[SUPPLIED MATERIAL]
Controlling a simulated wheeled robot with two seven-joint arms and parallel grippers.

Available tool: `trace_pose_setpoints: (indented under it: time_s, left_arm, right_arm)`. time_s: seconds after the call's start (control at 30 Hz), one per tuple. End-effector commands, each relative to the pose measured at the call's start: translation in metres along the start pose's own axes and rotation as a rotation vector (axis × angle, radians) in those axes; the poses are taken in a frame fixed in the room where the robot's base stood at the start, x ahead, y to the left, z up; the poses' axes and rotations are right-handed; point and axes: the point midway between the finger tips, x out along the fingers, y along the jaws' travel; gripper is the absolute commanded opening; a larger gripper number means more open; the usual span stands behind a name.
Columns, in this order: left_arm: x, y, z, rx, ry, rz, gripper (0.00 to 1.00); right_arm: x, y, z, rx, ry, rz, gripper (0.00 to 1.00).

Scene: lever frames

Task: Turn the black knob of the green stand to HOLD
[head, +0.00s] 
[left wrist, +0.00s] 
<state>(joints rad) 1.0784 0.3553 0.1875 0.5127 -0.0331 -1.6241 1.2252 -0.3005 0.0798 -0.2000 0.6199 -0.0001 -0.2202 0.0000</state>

[EXERCISE REQUIREMENTS]
Please quote the data above in full, with no line missing.

[COMPLETE ANSWER]
Controlling a simulated wheeled robot with two seven-joint arms and parallel grippers.

Available tool: `trace_pose_setpoints: (indented under it: time_s, left_arm, right_arm)`. time_s: seconds after the call's start (control at 30 Hz), one per tuple. End-effector commands, each relative to the pose measured at the call's start: translation in metres along the start pose's own axes and rotation as a rotation vector (axis × angle, radians) in those axes; the poses are taken in a frame fixed in the room where the robot's base stood at the start, x ahead, y to the left, z up; the poses' axes and rotations are right-handed; point and axes: the point midway between the finger tips, x out along the fingers, y along the jaws' travel; gripper is the absolute commanded opening; a larger gripper number means more open; the usual span stands behind a name.
Columns, in this order: left_arm: x, y, z, rx, ry, rz, gripper (0.00 to 1.00); right_arm: x, y, z, rx, ry, rz, gripper (0.00 to 1.00).

Scene: lever frames

Task: Turn the black knob of the green stand to HOLD
[head, +0.00s] 
[left wrist, +0.00s] 
<state>(joints rad) 1.0784 0.3553 0.1875 0.5127 -0.0331 -1.6241 1.2252 -0.3005 0.0798 -0.2000 0.6199 -0.0001 -0.2202 0.0000</state>

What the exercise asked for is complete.